-- WHAT TO PRODUCE --
Starting at the first line of the listing below, repeat each line up to and including the one containing "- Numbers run". Leave out pictures.

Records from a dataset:
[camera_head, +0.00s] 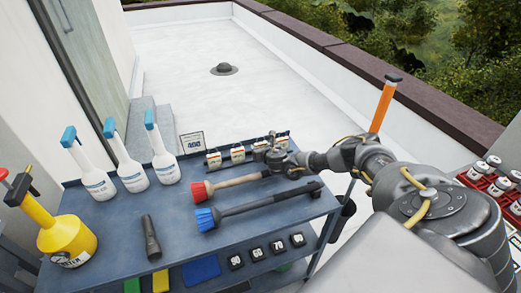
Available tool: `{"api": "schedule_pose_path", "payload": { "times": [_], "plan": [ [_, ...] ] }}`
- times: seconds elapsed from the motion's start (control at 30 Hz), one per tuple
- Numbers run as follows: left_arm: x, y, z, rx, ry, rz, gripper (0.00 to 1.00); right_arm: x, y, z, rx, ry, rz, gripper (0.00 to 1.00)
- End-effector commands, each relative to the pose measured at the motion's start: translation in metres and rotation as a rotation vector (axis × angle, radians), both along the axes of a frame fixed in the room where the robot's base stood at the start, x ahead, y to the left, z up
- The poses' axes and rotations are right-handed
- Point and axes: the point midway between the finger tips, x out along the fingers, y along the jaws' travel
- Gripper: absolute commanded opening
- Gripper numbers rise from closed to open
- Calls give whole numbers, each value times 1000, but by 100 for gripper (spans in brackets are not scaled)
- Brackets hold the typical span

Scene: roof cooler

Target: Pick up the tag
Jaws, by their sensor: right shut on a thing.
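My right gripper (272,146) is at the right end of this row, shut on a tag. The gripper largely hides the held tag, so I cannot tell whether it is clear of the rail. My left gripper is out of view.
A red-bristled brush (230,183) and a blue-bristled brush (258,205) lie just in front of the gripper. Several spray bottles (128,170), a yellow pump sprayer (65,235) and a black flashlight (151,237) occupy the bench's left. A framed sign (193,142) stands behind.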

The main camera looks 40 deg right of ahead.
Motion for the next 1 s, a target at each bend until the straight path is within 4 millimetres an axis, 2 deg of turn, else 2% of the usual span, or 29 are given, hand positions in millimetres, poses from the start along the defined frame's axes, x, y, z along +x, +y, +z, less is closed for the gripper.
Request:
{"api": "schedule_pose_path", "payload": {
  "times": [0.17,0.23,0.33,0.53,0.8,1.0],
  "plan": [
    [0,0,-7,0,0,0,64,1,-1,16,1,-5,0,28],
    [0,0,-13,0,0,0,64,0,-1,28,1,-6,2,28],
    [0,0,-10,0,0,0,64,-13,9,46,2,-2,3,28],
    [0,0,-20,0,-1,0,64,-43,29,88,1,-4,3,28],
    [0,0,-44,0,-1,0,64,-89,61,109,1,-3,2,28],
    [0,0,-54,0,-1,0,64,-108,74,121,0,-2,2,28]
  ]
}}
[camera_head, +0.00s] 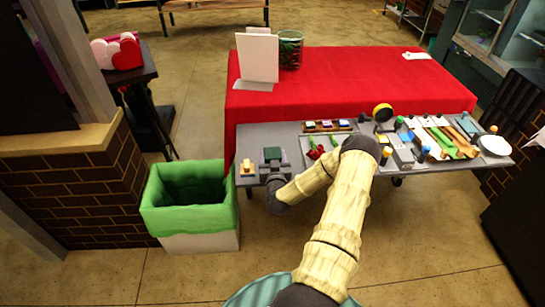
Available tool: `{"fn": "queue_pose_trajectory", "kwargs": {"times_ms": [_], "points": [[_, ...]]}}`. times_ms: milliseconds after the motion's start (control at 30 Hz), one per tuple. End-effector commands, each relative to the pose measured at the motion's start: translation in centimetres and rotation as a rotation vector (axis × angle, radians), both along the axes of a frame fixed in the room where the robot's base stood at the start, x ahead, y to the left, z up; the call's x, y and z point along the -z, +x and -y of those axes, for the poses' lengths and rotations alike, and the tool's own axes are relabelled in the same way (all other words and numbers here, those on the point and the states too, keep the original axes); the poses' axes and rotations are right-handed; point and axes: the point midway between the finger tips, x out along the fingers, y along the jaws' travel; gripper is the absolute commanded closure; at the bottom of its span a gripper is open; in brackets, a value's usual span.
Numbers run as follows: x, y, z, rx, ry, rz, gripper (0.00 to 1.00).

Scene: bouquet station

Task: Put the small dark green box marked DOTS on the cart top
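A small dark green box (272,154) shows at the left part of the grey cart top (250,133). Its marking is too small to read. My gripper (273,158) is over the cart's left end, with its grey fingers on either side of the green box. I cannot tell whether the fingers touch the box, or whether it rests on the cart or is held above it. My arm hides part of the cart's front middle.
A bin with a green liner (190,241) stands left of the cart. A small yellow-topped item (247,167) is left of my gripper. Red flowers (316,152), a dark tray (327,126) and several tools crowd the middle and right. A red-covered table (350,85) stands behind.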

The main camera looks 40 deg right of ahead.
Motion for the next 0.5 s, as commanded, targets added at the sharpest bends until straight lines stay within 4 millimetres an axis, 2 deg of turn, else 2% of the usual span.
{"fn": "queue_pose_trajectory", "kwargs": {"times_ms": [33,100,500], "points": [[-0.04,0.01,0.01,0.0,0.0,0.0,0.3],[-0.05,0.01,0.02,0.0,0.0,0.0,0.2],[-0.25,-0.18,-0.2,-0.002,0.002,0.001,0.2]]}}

-- FULL OUTPUT --
[camera_head, +0.00s] 
Available tool: `{"api": "schedule_pose_path", "payload": { "times": [_], "plan": [ [_, ...] ] }}`
- times: seconds elapsed from the motion's start (control at 30 Hz), one per tuple
- Numbers run as follows: left_arm: x, y, z, rx, ry, rz, gripper (0.00 to 1.00); right_arm: x, y, z, rx, ry, rz, gripper (0.00 to 1.00)

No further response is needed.